* **TASK DIRECTIONS**
Repeat exactly the lines between and including those that contain "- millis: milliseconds" and "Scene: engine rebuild". Output no other line.

* **SOURCE EXCERPT**
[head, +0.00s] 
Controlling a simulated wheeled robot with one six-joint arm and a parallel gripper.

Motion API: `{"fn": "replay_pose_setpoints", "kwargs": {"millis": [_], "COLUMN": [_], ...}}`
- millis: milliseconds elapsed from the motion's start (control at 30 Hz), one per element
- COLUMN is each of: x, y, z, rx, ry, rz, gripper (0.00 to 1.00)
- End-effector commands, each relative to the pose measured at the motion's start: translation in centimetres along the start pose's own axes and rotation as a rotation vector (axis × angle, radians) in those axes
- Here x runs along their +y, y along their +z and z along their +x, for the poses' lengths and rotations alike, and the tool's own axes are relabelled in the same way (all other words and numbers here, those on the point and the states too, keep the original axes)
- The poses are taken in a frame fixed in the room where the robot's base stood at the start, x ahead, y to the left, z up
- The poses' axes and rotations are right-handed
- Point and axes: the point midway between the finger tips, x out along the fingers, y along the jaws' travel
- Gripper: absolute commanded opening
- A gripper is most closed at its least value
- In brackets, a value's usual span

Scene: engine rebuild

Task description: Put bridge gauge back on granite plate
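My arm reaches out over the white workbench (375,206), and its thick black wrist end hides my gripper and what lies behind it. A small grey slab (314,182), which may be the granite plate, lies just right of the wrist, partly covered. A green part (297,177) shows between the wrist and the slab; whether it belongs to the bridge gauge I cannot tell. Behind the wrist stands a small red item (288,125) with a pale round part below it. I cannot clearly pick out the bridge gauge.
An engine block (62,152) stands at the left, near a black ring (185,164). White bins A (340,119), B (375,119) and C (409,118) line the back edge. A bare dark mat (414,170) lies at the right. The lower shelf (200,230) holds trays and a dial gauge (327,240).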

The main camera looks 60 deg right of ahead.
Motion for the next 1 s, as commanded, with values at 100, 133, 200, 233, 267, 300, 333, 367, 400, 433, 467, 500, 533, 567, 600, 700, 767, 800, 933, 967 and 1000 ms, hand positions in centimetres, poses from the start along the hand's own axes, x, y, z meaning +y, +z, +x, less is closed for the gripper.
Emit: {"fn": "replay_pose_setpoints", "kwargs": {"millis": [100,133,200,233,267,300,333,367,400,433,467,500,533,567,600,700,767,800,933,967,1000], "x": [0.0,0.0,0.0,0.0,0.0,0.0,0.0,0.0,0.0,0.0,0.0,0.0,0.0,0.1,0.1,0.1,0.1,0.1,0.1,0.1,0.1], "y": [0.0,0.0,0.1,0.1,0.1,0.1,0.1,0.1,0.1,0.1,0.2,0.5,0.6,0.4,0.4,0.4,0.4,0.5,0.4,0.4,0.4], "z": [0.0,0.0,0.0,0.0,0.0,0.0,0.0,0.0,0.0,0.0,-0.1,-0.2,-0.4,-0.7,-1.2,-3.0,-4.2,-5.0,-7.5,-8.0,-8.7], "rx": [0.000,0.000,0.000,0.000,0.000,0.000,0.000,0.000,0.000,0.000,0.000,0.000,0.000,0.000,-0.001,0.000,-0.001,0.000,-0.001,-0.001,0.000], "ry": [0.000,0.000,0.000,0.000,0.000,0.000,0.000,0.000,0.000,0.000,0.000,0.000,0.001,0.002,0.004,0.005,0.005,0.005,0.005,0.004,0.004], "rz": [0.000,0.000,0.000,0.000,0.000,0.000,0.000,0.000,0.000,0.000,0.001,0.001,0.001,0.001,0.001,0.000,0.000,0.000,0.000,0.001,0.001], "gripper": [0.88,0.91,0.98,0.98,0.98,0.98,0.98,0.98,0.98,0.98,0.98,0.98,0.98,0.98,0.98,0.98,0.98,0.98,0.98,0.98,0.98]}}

* **TASK RESPONSE**
- millis: milliseconds elapsed from the motion's start (control at 30 Hz), one per element
- COLUMN is each of: x, y, z, rx, ry, rz, gripper (0.00 to 1.00)
- End-effector commands, each relative to the pose measured at the motion's start: translation in centimetres along the start pose's own axes and rotation as a rotation vector (axis × angle, radians) in those axes
- Here x runs along their +y, y along their +z and z along their +x, for the poses' lengths and rotations alike, and the tool's own axes are relabelled in the same way (all other words and numbers here, those on the point and the states too, keep the original axes)
- The poses are taken in a frame fixed in the room where the robot's base stood at the start, x ahead, y to the left, z up
- The poses' axes and rotations are right-handed
- Point and axes: the point midway between the finger tips, x out along the fingers, y along the jaws' travel
- Gripper: absolute commanded opening
- A gripper is most closed at its least value
- In brackets, a value's usual span

Scene: engine rebuild

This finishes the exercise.